◆ **Data shown**:
Begin
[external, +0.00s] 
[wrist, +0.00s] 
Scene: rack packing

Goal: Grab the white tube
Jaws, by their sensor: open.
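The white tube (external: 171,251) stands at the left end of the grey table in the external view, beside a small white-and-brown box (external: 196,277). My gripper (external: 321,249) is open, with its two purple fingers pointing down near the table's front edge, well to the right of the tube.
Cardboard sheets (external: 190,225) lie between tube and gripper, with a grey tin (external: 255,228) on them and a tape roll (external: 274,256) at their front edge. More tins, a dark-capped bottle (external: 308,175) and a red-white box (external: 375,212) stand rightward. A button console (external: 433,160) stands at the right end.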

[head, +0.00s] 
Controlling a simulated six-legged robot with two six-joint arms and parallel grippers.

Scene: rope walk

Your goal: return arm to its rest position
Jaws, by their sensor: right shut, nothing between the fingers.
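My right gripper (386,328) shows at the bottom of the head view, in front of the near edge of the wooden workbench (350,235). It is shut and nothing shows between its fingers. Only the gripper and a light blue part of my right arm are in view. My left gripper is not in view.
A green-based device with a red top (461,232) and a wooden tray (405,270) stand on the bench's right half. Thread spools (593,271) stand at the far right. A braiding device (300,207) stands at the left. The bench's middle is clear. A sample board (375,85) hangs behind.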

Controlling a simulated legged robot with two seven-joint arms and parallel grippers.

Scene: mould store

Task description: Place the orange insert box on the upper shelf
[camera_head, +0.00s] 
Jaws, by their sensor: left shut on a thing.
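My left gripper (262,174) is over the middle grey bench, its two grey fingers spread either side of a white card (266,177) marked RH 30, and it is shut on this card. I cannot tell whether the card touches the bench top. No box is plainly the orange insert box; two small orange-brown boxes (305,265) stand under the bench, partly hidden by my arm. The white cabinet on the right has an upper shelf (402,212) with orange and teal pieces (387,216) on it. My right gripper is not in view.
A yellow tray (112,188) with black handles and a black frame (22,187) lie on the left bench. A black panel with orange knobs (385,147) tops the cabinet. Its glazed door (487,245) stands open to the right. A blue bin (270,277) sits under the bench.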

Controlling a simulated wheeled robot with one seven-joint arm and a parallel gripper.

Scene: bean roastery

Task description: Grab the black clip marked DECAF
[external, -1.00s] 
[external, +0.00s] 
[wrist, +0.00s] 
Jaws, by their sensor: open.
End
Copy each line from the data above that includes "simulated".

Controlling a simulated six-legged robot with two six-joint arms and parallel grippers.
Controlling a simulated legged robot with two seven-joint arms and parallel grippers.
Controlling a simulated wheeled robot with one seven-joint arm and a parallel gripper.

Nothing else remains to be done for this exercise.